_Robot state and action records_
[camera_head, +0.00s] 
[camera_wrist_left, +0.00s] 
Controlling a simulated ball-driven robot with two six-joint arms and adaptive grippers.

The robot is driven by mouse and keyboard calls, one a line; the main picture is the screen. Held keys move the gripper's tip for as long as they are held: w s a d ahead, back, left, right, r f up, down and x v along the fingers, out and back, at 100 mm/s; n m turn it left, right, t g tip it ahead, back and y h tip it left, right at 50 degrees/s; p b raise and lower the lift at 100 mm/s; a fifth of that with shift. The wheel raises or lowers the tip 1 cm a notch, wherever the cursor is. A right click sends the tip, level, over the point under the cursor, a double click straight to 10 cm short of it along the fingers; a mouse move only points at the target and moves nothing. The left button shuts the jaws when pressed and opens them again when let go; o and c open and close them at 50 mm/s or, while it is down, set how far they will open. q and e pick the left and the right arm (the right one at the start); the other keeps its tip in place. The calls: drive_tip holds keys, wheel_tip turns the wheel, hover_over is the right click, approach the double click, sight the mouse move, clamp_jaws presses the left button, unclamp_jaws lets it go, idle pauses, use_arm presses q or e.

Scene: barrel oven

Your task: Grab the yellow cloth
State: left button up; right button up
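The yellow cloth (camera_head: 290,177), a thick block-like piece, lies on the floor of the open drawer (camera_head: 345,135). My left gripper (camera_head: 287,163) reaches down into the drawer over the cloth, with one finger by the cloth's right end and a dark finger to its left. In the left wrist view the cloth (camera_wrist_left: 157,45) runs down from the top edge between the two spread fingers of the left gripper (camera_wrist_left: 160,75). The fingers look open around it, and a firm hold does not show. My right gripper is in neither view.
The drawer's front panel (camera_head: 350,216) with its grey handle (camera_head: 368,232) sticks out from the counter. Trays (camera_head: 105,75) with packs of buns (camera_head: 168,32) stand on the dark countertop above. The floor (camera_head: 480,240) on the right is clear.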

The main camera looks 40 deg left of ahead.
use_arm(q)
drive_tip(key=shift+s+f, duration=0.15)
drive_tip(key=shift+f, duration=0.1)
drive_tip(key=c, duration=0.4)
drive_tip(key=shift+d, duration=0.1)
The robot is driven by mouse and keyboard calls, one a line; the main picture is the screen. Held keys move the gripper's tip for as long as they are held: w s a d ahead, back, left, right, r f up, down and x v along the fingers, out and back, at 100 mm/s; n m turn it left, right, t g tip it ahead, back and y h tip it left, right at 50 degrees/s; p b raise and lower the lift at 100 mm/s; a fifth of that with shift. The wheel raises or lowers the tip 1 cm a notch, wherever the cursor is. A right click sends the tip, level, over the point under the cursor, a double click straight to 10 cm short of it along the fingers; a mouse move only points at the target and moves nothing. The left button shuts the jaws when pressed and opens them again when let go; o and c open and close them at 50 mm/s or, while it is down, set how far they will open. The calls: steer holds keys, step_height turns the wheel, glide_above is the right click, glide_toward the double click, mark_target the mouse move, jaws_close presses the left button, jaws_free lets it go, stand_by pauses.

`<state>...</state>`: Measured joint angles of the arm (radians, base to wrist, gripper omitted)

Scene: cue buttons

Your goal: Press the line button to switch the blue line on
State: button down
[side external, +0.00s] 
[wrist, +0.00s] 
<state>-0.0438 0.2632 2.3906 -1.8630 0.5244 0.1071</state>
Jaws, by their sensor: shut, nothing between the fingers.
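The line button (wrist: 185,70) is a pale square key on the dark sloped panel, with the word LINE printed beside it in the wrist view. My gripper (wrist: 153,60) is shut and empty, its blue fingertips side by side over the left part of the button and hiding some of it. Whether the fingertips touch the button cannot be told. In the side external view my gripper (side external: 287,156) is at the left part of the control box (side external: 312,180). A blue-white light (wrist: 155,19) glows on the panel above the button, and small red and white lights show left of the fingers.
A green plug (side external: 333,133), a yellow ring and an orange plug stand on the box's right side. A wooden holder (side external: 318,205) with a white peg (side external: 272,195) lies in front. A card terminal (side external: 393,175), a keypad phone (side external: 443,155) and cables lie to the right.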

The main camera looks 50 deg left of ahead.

_PROBLEM TO SOLVE_
Take the line with "Your goal: Press" and all lines after it through the end of the records, and write them out exactly; include nothing else.

_TASK RESULT_
Your goal: Press the line button to switch the blue line on
State: button down
[side external, +0.00s] 
[wrist, +0.00s] 
<state>-0.0438 0.2632 2.3906 -1.8630 0.5244 0.1071</state>
Jaws, by their sensor: shut, nothing between the fingers.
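The line button (wrist: 185,70) is a pale square key on the dark sloped panel, with the word LINE printed beside it in the wrist view. My gripper (wrist: 153,60) is shut and empty, its blue fingertips side by side over the left part of the button and hiding some of it. Whether the fingertips touch the button cannot be told. In the side external view my gripper (side external: 287,156) is at the left part of the control box (side external: 312,180). A blue-white light (wrist: 155,19) glows on the panel above the button, and small red and white lights show left of the fingers.
A green plug (side external: 333,133), a yellow ring and an orange plug stand on the box's right side. A wooden holder (side external: 318,205) with a white peg (side external: 272,195) lies in front. A card terminal (side external: 393,175), a keypad phone (side external: 443,155) and cables lie to the right.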

The main camera looks 50 deg left of ahead.

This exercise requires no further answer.